Set up $3n$ registers labelled $ij\;$ ($i=1,...,n;\;j=1,2,3$). Initially $x_i$ is placed in registers $i1$ and $i2$ while $q_i$ is placed in register $i3\,$ ($i=1,...,n$); the content of register $i1$ will be updated at each stage, and called $x_i'$, while the respective contents $x_i$ and $q_i$ of registers $i2$ and $i3$ will be kept as a constant reference. A further register holds the mean $m'=(x_1'+\cdots+x_n')/n$ of the current numbers $x_i'$.
Reduce each (original) $x_i$ by whatever allowed amount will minimize the distance of the reduced number from $m'$, and update the content of register $i1$ with this reduced number. Thus, numbers $x_i'$ less than $m'$ will remain unchanged, while a number $x_i'$ that exceeds $m'$ will be reduced either to $m'$ (if $x_i-q_i\leqslant m'$) or to $x_i-q_i$ (if $x_i-q_i>m'$). The registers $i1\;$($i=1,...,n$) are then refreshed with the corresponding newly reduced numbers $x_i'$, and the new mean of these numbers replaces the previous mean in the allocated register.

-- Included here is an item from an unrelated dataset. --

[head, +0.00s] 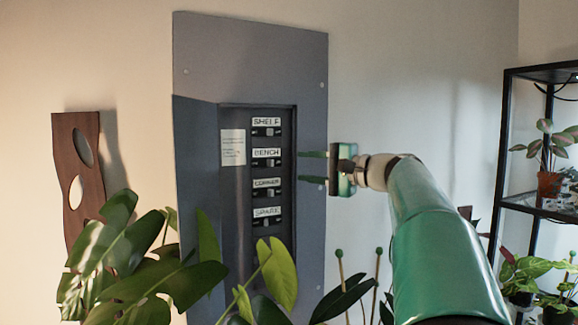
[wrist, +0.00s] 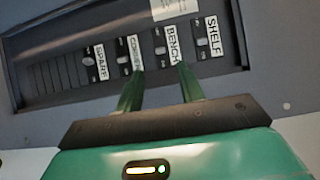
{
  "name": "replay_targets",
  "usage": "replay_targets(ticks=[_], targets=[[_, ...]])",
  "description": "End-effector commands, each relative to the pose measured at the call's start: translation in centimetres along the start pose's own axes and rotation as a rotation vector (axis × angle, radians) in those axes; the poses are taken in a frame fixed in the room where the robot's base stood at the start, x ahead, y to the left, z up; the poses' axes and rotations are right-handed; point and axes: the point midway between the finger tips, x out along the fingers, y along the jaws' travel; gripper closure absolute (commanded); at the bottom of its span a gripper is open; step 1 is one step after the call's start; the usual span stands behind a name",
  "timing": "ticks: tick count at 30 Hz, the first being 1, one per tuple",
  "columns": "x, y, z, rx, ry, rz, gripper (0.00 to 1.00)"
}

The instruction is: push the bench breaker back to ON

Repeat the above operation until the process converges.
To show the convergence and (at least local) optimality of the above algorithm, define $x_{ij}$ and $m_j$ recursively by $$x_{i1}:=x_i,\qquad m_j:=\frac1n\sum_{i=1}^nx_{ij},$$ $$x_{i,\,j+1}:=\begin{cases}\quad x_{ij}&\text{if}\quad x_{ij}\leqslant m_j,\\ \quad m_j&\text{if}\quad x_i-q_i<m_j<x_i,\\ x_i-q_i&\text{if}\quad m_j\leqslant x_i-q_i,\end{cases}$$ for $i=1,...,n$ and $j=1,2,...$. Since the sequence $(x_{i1},x_{i2},...)$ is decreasing and bounded below by $x_i-q_i$, it has a limit, which we denote by $l_i$. We denote the mean $(l_1+\cdots +l_n)/n$ by $m$.
We now show that the variance of the data $l_1,...,l_n$ is minimal, in the sense that a small perturbation of any one of them increases the variance. For simplicity, let us shift the original data so that $m=0$. Then it follows from the definition of $x_{ij}$ that
$$l_i=\begin{cases}\quad x_i&\text{if}\quad x_i\leqslant 0,\\ \quad 0&\text{if}\quad x_i-q_i<0<x_i,\\ x_i-q_i&\text{if}\quad 0\leqslant x_i-q_i.\end{cases}$$ Suppose, for convenience, that the perturbed datum is the first one ($i=1$). The unperturbed variance may be written $$\frac1nl_1^2+\frac1n\sum_{i=2}^nl_i^2.$$ Suppose that $l_1$ becomes $l_1+n\varepsilon$, with $|\varepsilon|$ suitably small, so that the corresponding mean is perturbed to $-\varepsilon$, and the variance becomes $$\frac1n(l_1+n\varepsilon+\varepsilon)^2+\frac1n\sum_{i=2}^n(l_i+\varepsilon)^2.$$ The increase in variance is therefore $$\frac2n(n+1)\varepsilon l_1+\frac2n\varepsilon\sum_{i=2}^nl_1+\frac{n^2+2n+2}n\varepsilon^2$$ $$=2\varepsilon l_1+\frac2n\varepsilon\sum_{i=1}^nl_i+|O(\varepsilon^2)|$$ $$=2\varepsilon l_1+|O(\varepsilon^2)|.$$ Consider the three cases for $i=1$ in the formula for $l_i$ above. In the first case, the only allowed perturbation will be negative, namely with $\varepsilon$ negative, and $l_1$ cannot be positive either. So the first-order increase $2\varepsilon l_1$ in the variance cannot be negative. Similar reasoning shows that the variance increase is non-negative in the third case too. In the middle case, while there is a zero first-order increase in the variance, there is still a positive increase, from the second-order term.
Added note: Although the above method converges, there are extreme types of data for which the convergence is very slow. In particular, consider the case when $n=100,\,$ $q_1=\cdots=q_n=1$, $x_1=0,$ and $x_2=\cdots=x_n=1$. Then all the $x_{ij}$ converge to $0$, but after $100$ steps all but one are still about $1/\mathrm e$ from the limit. There is thus plenty of room for tweaking this algorithm to speed it up when the data are like this.